Si no superamos los 50 decibelios, nos llegará intacto el trino de los pájaros, muchas especies de ellos hoy al borde de la extinción o están menguando rápidamente, como es el caso de los gorriones. ¿Cuándo veremos recuperado nuestro derecho a vivir en una ciudad sin estridencias y que lleguen a nuestros oídos el murmullo humano, ahora tan imposible como necesitado? Citaré dos ejemplos que grafican lo que yo llamaría los sonidos del silencio. Precisamente una de las más bellas canciones de los años sesenta se titula Elsonido del silencio.
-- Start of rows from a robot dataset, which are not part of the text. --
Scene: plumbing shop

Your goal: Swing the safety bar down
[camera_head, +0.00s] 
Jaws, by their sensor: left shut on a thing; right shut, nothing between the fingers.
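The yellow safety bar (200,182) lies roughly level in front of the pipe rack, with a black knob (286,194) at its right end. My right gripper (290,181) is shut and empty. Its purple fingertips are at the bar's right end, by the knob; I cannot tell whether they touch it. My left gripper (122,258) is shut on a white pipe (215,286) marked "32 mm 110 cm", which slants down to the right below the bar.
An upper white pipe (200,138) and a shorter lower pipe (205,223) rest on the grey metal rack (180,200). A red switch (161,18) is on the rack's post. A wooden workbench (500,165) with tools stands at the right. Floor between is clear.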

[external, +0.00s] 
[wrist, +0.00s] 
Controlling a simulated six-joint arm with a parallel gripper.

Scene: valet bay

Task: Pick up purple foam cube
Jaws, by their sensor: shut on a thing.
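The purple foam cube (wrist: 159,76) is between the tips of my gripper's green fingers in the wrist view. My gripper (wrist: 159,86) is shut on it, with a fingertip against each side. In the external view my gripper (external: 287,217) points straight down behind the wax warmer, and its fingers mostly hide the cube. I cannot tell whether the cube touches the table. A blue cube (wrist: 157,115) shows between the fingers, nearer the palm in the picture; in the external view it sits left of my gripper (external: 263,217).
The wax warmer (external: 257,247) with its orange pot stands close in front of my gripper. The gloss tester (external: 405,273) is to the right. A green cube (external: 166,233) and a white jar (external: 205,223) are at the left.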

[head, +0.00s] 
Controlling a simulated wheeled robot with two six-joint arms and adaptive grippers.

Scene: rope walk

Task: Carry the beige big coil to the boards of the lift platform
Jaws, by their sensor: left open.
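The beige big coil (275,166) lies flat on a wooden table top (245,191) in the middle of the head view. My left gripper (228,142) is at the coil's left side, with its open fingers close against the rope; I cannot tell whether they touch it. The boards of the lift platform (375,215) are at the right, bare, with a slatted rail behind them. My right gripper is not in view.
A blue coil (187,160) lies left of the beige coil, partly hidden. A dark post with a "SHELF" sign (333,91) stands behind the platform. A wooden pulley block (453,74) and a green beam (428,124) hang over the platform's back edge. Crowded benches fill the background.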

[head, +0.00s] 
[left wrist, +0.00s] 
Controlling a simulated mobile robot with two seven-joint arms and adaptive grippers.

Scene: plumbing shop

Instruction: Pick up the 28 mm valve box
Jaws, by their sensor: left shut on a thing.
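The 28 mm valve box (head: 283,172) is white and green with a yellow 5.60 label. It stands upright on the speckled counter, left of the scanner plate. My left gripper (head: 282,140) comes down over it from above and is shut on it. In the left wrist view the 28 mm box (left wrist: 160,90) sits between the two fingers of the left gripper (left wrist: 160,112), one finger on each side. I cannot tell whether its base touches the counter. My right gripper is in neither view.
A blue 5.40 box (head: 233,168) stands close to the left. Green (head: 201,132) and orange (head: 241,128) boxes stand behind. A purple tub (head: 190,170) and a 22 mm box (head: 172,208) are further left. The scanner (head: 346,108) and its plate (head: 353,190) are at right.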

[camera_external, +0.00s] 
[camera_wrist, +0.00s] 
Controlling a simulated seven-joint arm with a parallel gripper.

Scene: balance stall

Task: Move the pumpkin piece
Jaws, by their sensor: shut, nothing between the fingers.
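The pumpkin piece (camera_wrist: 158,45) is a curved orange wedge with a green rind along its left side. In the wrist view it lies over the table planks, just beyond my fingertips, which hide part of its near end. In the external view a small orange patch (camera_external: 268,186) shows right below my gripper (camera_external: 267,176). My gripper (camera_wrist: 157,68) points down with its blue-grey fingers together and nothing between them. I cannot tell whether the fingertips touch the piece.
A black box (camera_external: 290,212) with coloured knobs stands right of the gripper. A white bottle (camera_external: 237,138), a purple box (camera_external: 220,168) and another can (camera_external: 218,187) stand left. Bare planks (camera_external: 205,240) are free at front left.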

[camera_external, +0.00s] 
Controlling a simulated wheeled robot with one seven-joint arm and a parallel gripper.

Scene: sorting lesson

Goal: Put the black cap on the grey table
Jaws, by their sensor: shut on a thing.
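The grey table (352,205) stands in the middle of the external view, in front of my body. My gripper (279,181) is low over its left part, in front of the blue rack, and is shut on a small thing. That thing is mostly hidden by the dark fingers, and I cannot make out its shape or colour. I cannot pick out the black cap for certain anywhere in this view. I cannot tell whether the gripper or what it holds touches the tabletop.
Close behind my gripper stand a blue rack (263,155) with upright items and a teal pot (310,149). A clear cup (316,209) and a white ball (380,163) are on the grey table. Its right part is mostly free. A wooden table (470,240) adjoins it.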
Pues bien, su autor, Paul Simon, contó que un día necesitaba imperiosamente un silencio absoluto para componer. Se encerró en el lavabo y comenzó a esbozar y borronear notas, hasta que descubrió que necesitaba un mínimo sonido de fondo y abrió el grifo de la ducha; de esta manera milagrosa, esa fina lluvia artificial lo enfiló hasta su canción. En estas mismas páginas, hace unos días, el poeta y traductor Feliu Formosa confesó que el momento más triste del día a día en la residencia donde vive, es el silencio absoluto a la hora de comer. Un silencio devastador, se desprendía de sus palabras.
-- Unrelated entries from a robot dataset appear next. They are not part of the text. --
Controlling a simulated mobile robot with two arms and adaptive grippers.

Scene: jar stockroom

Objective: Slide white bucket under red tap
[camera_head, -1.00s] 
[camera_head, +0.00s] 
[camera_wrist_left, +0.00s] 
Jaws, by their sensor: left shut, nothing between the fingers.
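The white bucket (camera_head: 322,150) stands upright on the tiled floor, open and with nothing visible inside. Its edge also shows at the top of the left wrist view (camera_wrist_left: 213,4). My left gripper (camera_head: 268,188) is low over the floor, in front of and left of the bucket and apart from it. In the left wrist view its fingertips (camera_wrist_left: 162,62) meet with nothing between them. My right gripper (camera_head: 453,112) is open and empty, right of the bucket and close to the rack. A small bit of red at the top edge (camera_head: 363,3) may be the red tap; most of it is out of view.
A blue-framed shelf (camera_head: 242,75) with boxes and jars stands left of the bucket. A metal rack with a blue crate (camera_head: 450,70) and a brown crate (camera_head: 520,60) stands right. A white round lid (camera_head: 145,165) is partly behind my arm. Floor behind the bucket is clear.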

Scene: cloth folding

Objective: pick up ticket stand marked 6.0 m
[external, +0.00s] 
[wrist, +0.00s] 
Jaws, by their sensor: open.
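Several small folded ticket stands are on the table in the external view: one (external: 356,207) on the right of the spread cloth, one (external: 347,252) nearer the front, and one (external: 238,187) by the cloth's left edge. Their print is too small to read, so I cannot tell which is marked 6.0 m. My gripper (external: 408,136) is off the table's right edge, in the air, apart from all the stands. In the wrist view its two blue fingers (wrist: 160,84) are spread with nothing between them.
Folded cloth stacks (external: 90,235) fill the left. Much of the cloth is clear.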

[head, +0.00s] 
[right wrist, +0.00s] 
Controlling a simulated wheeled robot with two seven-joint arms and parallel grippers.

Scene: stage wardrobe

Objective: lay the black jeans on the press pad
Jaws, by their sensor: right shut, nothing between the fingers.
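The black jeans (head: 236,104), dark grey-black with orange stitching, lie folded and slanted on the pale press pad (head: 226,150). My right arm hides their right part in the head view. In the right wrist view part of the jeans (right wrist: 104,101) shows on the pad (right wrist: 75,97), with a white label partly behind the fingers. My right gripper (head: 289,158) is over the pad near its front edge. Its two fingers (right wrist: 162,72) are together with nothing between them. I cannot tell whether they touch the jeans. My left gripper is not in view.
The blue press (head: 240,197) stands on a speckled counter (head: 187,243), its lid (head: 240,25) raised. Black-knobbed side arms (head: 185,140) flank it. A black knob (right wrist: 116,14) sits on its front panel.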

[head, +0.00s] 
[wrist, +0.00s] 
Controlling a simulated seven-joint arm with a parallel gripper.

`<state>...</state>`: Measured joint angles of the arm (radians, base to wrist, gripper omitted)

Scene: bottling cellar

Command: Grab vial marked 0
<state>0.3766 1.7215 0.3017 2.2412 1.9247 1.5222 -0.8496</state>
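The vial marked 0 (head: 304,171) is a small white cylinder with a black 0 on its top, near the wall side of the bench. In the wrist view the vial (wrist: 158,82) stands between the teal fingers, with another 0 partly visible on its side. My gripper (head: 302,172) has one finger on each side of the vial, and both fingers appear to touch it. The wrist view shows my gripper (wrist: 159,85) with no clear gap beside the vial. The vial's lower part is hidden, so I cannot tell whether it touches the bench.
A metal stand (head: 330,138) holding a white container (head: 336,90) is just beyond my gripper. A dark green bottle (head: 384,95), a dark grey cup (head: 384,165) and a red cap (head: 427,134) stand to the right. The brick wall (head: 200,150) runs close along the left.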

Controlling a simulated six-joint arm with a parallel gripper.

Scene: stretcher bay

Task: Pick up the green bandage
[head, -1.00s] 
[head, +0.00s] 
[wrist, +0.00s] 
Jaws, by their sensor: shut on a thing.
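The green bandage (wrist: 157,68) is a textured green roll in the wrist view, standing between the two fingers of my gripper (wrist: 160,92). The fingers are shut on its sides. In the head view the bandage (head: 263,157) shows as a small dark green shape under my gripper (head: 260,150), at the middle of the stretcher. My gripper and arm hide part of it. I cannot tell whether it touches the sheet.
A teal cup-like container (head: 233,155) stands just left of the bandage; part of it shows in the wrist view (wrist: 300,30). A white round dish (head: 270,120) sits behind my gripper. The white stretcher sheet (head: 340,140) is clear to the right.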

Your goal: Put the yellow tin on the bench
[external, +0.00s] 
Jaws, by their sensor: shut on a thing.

El defensor del pueblo de Madrid atiende estos días las quejas de los vecinos de algunas poblaciones aledañas a M30, por la insoportable contaminación acústica que esta vía viene generando desde hace mucho tiempo. El insostenible estrépito que nos rodea no nos permite estar en contacto con los sonidos de la naturaleza y de la humanidad. El murmullo de las voces en una cafetería nos da vida, por eso en algún momento del día acudimos allí. Son los sonidos de la humanidad en su normal desenvolvimiento diario lo que nos atrae. Pero también el mugido de las vacas en sus granjas alimentándose o comunicándose con sus crías. O el zumbido de las abejas. Una búsqueda en internet del significado de “ruido de fondo” puede informarnos de cuál es la diferencia entre un ruido natural y otro, como un intruso, más inoportuno.
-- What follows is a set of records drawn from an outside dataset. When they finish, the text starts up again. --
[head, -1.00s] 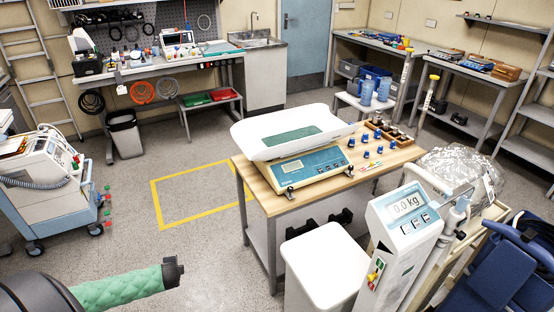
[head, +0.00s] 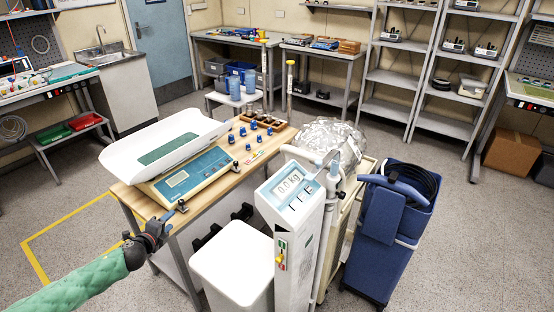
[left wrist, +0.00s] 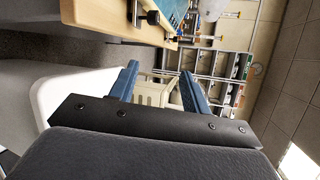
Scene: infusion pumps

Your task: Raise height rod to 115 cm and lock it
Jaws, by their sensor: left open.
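The column scale (head: 292,215) stands at the front centre of the head view, its tilted display reading 0.0 kg. A pale height rod (head: 326,225) rises along its right side, with a light-blue and grey fitting (head: 333,166) near the top. I cannot read any height marks or tell whether the rod is locked. My left gripper (head: 160,228) is near the front left corner of the wooden-topped table, left of and apart from the rod. In the left wrist view the left gripper (left wrist: 160,82) has two blue fingers spread wide with nothing between them. My right gripper is not in view.
A white bin (head: 232,270) stands between my left arm and the column scale. A foil-wrapped bundle (head: 325,137) and a blue cart (head: 392,225) crowd the rod's back and right.

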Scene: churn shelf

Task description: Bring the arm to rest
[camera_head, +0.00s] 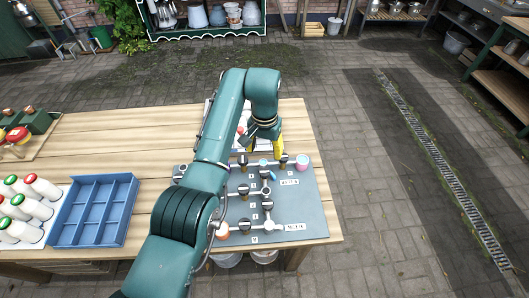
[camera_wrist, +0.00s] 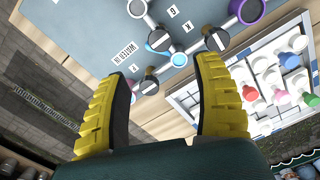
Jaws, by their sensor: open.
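My green arm (camera_head: 225,120) reaches over the wooden table (camera_head: 130,130) and bends down at its far end. My gripper (camera_head: 266,147) has yellow fingers and is above the far edge of a grey board (camera_head: 302,208) with pipes and dark valve handles. In the wrist view my gripper (camera_wrist: 156,72) has its two fingers spread apart, with nothing between them. Part of the board (camera_wrist: 95,15) shows beyond the fingertips, with a dark valve handle (camera_wrist: 159,41) near them. My arm hides the board's left part in the head view.
A blue divided crate (camera_head: 133,205) and several white bottles (camera_head: 40,187) stand at the left. A white tray (camera_wrist: 270,95) with coloured pieces lies beside the board in the wrist view. Paving (camera_head: 370,190) right of the table is clear, with a drain grate (camera_head: 440,160).

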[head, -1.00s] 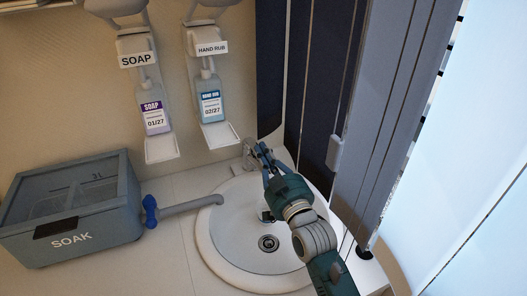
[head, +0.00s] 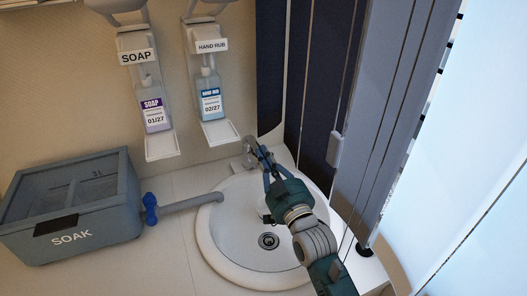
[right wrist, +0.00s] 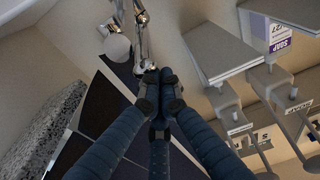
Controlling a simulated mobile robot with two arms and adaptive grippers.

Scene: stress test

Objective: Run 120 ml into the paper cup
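My right gripper (head: 257,149) reaches over the sink (head: 205,234) to the chrome tap (head: 247,160) at its back rim. In the right wrist view its dark blue fingers (right wrist: 160,88) come together at their tips, right at the chrome tap (right wrist: 146,62). The fingers look shut; whether they pinch any part of the tap cannot be told. A small pale object (head: 264,215) shows in the bowl, mostly hidden by my right gripper; I cannot tell if it is the paper cup. No water stream is clearly visible. My left gripper is out of view.
A grey SOAK box (head: 115,224) with a spout (head: 190,204) and blue handle (head: 150,208) stands left of the sink. SOAP (head: 154,108) and HAND RUB (head: 210,96) dispensers hang on the wall. A grey panel (head: 378,110) stands close on the right.
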Existe hoy en Barcelona el debate sobre el ruido procedente de los patios escolares. No pretendo pronunciarme sobre él; diré solo que, si hoy en el metro que cogemos habitualmente, una criatura llama la atención de su madre con el único medio que tiene para reclamar el pecho, el siempre eficaz llanto, aquí no tenemos el ruido, tenemos el sonido exacto de la vida.